Running the following command results in the error:

# In Chimerapy/Engine GitHub folder
python examples/async_remote_camera.py
File "/home/nicole/GitHub/ChimeraPy/Engine/chimerapy/engine/networking/server.py", line 290, in _websocket_handler
    await handler(msg, ws)
  File "/home/nicole/GitHub/ChimeraPy/Engine/chimerapy/engine/worker/http_server_service.py", line 322, in _async_node_status_update
    await self.eventbus.asend(Event("WorkerState.changed", self.state))
  File "/home/nicole/GitHub/ChimeraPy/Engine/chimerapy/engine/eventbus/eventbus.py", line 63, in asend
    await self.stream.asend(event)
  File "/home/nicole/anaconda3/envs/chimerapy_dev/lib/python3.9/site-packages/aioreactive/subject.py", line 125, in asend
    await obv.asend(value)
  File "/home/nicole/GitHub/ChimeraPy/Engine/chimerapy/engine/eventbus/eventbus.py", line 180, in asend
    await self.exec_callable(self._on_asend)
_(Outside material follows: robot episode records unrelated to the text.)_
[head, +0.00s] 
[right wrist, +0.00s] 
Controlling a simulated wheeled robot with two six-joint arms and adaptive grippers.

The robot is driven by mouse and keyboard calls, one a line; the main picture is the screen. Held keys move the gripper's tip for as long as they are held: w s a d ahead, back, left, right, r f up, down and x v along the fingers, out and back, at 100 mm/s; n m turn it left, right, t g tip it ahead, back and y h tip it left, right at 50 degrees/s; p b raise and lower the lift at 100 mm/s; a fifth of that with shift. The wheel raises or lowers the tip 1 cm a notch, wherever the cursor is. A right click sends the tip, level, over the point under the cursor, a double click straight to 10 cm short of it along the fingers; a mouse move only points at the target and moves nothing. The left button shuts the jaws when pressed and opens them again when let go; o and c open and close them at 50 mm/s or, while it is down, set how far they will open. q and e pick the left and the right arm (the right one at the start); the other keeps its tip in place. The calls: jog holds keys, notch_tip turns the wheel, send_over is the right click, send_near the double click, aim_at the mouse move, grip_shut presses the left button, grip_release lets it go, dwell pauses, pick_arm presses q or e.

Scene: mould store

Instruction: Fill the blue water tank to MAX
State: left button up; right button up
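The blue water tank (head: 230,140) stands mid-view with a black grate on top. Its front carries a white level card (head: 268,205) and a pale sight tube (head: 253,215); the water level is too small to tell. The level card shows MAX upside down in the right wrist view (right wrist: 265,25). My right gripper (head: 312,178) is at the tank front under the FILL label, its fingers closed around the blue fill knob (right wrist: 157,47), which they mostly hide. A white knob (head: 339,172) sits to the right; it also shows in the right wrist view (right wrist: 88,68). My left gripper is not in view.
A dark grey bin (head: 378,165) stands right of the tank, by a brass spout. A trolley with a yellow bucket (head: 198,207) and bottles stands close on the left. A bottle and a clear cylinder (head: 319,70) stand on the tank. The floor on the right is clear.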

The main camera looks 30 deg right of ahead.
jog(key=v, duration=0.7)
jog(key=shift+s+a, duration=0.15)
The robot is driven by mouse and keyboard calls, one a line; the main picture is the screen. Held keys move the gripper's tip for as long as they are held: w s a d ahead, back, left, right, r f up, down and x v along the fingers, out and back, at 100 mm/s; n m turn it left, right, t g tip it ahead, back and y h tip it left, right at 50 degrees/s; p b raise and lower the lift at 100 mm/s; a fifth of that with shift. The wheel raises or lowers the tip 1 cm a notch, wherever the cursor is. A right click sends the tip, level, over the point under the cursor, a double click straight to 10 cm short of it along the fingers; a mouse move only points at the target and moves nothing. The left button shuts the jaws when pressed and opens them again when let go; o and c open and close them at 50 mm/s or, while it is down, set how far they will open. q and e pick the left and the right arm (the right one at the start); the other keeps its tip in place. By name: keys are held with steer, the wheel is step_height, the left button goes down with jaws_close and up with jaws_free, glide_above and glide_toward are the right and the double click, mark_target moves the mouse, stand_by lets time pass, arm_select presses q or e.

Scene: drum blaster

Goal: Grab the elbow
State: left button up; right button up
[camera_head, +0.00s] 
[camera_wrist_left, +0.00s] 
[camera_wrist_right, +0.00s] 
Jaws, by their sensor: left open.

  File "/home/nicole/GitHub/ChimeraPy/Engine/chimerapy/engine/eventbus/eventbus.py", line 157, in exec_callable
    await func(*arg, **kwargs)
  File "/home/nicole/GitHub/ChimeraPy/Engine/chimerapy/engine/worker/http_client_service.py", line 347, in _async_node_status_update
    async with self.http_client.post(
  File "/home/nicole/anaconda3/envs/chimerapy_dev/lib/python3.9/site-packages/aiohttp/client.py", line 1141, in __aenter__
    self._resp = await self._coro
  File "/home/nicole/anaconda3/envs/chimerapy_dev/lib/python3.9/site-packages/aiohttp/client.py", line 560, in _request
    await resp.start(conn)
  File "/home/nicole/anaconda3/envs/chimerapy_dev/lib/python3.9/site-packages/aiohttp/client_reqrep.py", line 914, in start
    self._continue = None
  File "/home/nicole/anaconda3/envs/chimerapy_dev/lib/python3.9/site-packages/aiohttp/helpers.py", line 721, in __exit__
    raise asyncio.TimeoutError from None
asyncio.exceptions.TimeoutError
umesh-timalsina commented 10 months ago

As a temporary solution, we can have debounced calls to state updates as well as properly log the exception.